After running the docker run
command the container will start and you’ll see
that it will run our app which is going to be waiting for connections to it.
If you now run docker ps
on a different shell you’ll see something like this:
CONTAINER ID IMAGE COMMAND CREATED STATUS PORTS NAMES
86b331209845 python_service:latest "python app.py" 2 days ago Up 12 hours 0.0.0.0:49162->5000/tcp python1
Pay special attention to the PORTS part. In your Dockerfile you told Docker that
you were exposing port 5000. But remember that when you ran the container with
docker run
you specified the -P, which meant that the ports exposed by the
container would be mapped to randomly high ports on the host. In our case, the
49162->5000/tcp part is telling us that port 49162 on the host will map to port
5000 on the container.
So how do we curl our service now? If we were running Docker natively on a Linux
machine we could just do a curl localhost:49162
. But since I’m running on
boot2docker, I need to get the IP of the boot2docker VM first. This can be
easily done with boot2docker ip
. Unless you’ve done something to change the
default values this IP will be 192.168.59.103.
So if we now run curl 192.168.59.103:49162
we get back our awesome hello world
message from our running container.
Running manually in AWS
By now you have an independent Docker image with your python service which you can easily run and query with a simple curl. But so far we have only run the container locally, which doesn’t seem like a big improvement over just running the application directly. And indeed it wouldn’t make a lot of sense to do all this work if we are only going to run things locally. So lets see what happens when we want to run the same container somewhere else, like AWS for instance given that they give us a free year with their free tier. This AWS server could be a QA environment for instance.
Before we go into AWS we are going to use the Docker
registry to push the image we created before,
which is based off the python
image and has our app and dependencies all
bundled together. The
documentation is pretty clear
about how you work with the registry so I’ll skip that part (hint: you should
use the docker push
command).
Now that our image is on the public Docker registry, lets create a micro instance on EC2. Create a new account if you don’t have one yet, go to your EC2 dashboard, instances and click on Launch instance. Choose the Amazon Linux AMI that shows up on the first step, select t2.micro for the instance type, leave all the default options on the next steps until Step 6 where you’ll create a security group for your instance specifying which ports you are going to leave open to the internet. In our case we want port 22 to be able to ssh into our instance. We also want to add a new custom rule to open the high ports that Docker usually uses. So we’ll create a new TCP rule with Port Range between 30000-50000. Finally review your instance and Launch!

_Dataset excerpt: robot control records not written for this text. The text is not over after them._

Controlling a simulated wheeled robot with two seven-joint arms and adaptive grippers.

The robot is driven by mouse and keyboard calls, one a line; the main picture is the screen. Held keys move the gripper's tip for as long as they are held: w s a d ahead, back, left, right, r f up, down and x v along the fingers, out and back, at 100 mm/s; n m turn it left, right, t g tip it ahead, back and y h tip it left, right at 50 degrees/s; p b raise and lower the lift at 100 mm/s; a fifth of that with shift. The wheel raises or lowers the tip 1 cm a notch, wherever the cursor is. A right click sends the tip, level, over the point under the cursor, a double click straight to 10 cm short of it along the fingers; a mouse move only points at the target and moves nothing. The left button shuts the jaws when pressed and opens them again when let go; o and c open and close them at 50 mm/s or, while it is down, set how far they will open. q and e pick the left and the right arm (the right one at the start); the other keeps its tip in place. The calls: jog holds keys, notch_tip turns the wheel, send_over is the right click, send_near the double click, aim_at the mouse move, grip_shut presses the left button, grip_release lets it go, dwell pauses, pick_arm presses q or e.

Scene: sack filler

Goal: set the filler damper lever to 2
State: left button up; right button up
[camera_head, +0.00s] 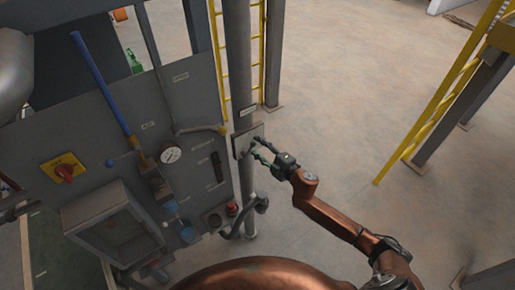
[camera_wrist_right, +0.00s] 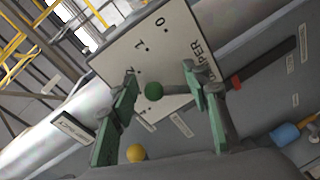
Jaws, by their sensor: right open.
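The filler damper plate (camera_head: 243,139) is a pale panel on the grey vertical pipe, left of my right gripper (camera_head: 257,148) in the head view. In the right wrist view the plate (camera_wrist_right: 120,50) shows 0, 1 and part of a word ending in PER. A lever with a green ball knob (camera_wrist_right: 153,91) stands in front of the plate, between the green fingers of my right gripper (camera_wrist_right: 160,78). The fingers are open, one on each side of the knob, with no clear contact. I cannot tell which mark the lever points at. My left gripper is not in view.
Yellow railing (camera_head: 440,115) stands at the right. Open floor (camera_head: 350,100) lies between.

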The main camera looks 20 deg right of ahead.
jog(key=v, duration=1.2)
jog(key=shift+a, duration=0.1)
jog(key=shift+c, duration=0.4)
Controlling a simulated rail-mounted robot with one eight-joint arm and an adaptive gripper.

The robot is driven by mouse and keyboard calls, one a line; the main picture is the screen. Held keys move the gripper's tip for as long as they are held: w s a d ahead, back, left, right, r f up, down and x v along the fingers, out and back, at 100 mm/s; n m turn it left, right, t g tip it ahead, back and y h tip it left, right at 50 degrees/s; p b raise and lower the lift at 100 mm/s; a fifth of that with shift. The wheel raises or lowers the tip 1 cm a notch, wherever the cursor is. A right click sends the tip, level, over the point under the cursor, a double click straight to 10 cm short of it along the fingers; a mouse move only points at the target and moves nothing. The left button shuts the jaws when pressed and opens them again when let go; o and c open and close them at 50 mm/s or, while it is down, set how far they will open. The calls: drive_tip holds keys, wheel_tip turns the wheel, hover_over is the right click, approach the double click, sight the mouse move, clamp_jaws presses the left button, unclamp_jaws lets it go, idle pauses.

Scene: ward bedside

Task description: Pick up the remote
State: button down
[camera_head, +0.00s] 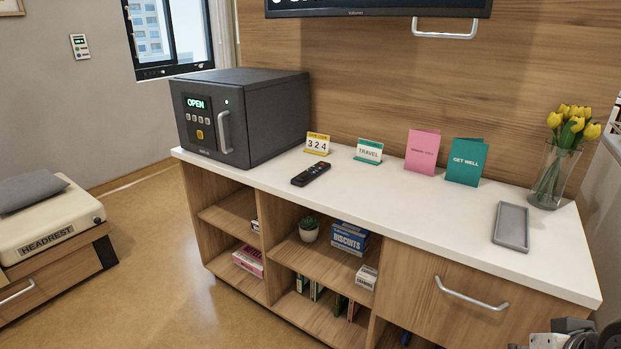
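The remote (311,174) is slim and black with small buttons. It lies flat on the white top of the cabinet (400,208), in front of a yellow-and-white number card and to the right of the safe. Nothing covers it. A dark mechanical part of mine shows at the bottom right corner, cut off by the frame edge. It is far from the remote, and no fingertips can be made out there.
A dark grey safe (243,117) reading OPEN stands left of the remote. Behind are a number card (318,144), a TRAVEL card (369,151), and pink (422,151) and green (466,162) cards. A grey tray (511,227) and tulip vase (553,175) stand right.

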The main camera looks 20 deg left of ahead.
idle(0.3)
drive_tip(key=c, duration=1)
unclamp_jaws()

Once the instance is running, ssh into it using its public IP, install Docker
with sudo yum install -y docker
and start it with sudo service docker start
.
Now that we have Docker installed in our new instance we can use it in exactly
the same way that we did locally.
Since we pushed our image into the Docker registry before, we can do a sudo docker
pull your_user/repo_name
and then run our container similarly to how we did
before with sudo docker run --rm --name service1 -p 45000:5000
your_image_name
.
Our container is now running and the host (the EC2 instance in this case) will
map its port 45000 to the container’s port 5000 thanks to the -p
argument.
You can now go to your local shell, run curl your_ec2_public_ip:45000
and…
get a “Hello World” message back.
Lets take a moment to think about what just happened. We first created a Docker image and ran it locally to test our app. We then pushed that image into the public registry, pulled it from a freshly created EC2 instance and ran it in exactly the same way. Since all the dependencies were already included in the image, we didn’t need to do anything on the server apart from installing Docker. Same application, same Docker image, same version, same behavior and two completely different environments. What would happen now if we wanted to run the application on a different server? Maybe an OpenStack server, or DigitalOcean or an old laptop at home that is not doing anything else. It would be exactly the same! The only thing that we need in every case is a Linux kernel and the Docker daemon running.

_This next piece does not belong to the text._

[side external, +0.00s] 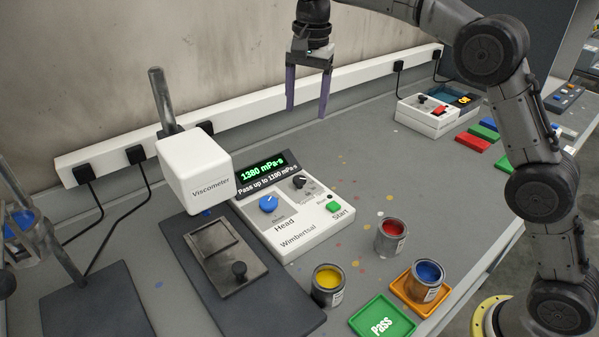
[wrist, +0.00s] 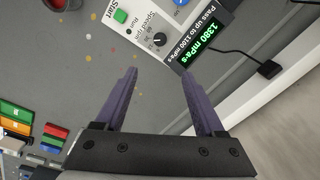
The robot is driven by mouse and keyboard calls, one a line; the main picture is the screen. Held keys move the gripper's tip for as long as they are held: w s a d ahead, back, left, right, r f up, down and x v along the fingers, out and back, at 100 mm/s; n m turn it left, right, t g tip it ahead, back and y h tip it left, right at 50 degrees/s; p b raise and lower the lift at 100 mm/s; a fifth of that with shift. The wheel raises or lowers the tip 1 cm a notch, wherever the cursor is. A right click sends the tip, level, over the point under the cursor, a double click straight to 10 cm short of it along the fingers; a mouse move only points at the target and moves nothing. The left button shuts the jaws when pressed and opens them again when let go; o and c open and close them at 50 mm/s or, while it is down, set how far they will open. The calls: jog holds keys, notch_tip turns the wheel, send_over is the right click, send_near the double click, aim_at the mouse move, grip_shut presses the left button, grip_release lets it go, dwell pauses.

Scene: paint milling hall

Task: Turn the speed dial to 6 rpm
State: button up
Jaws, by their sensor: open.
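The speed dial (side external: 299,181) is a small black knob on the white Wimbertsal viscometer panel (side external: 305,235). In the wrist view the dial (wrist: 160,39) shows beside the words "Speed rpm"; its setting is too small to read surely. The green display (side external: 263,172) reads 1380 mPa·s, above "Pass up to 1100 mPa·s". My gripper (side external: 306,115) is open and empty, in the air above and behind the panel. In the wrist view the dial lies beyond the fingertips (wrist: 160,70).
The white viscometer head (side external: 194,171) on its post stands left of the panel. Yellow (side external: 328,285), red (side external: 391,237) and blue (side external: 427,281) paint cans stand in front, the blue one on an orange tray (side external: 404,293). A green Pass tray (side external: 381,318) lies nearby. A red-switched box (side external: 428,116) stands back right.

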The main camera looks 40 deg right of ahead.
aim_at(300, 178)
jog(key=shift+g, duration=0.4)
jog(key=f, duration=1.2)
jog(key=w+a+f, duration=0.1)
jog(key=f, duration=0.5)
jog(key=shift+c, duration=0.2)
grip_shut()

This is certainly great progress but what would happen if we want to make some changes to our code and then redeploy the container again? We would have to push the image again into the public repository, ssh into our instance, stop the running container, pull the new image and finally run it again. Wouldn’t it be great if Amazon could handle all of this for us? Meet Elastic Beanstalk!
Using Elastic Beanstalk
Elastic Beanstalk is a service provided by Amazon to quickly deploy and manage your applications. You don’t need to worry about creating instances or things like load balancing and auto scaling. It can be used to run Web Applications in a variety of languages and, of course, Docker containers.
We are going to use Elastic Beanstalk to run our app and see how we can deploy
new versions of it. We’ll first need the eb
tool, which can be installed using
brew with brew install aws-elasticbeanstalk
. Next we’ll need to initialize a
git repository with the app code (git init .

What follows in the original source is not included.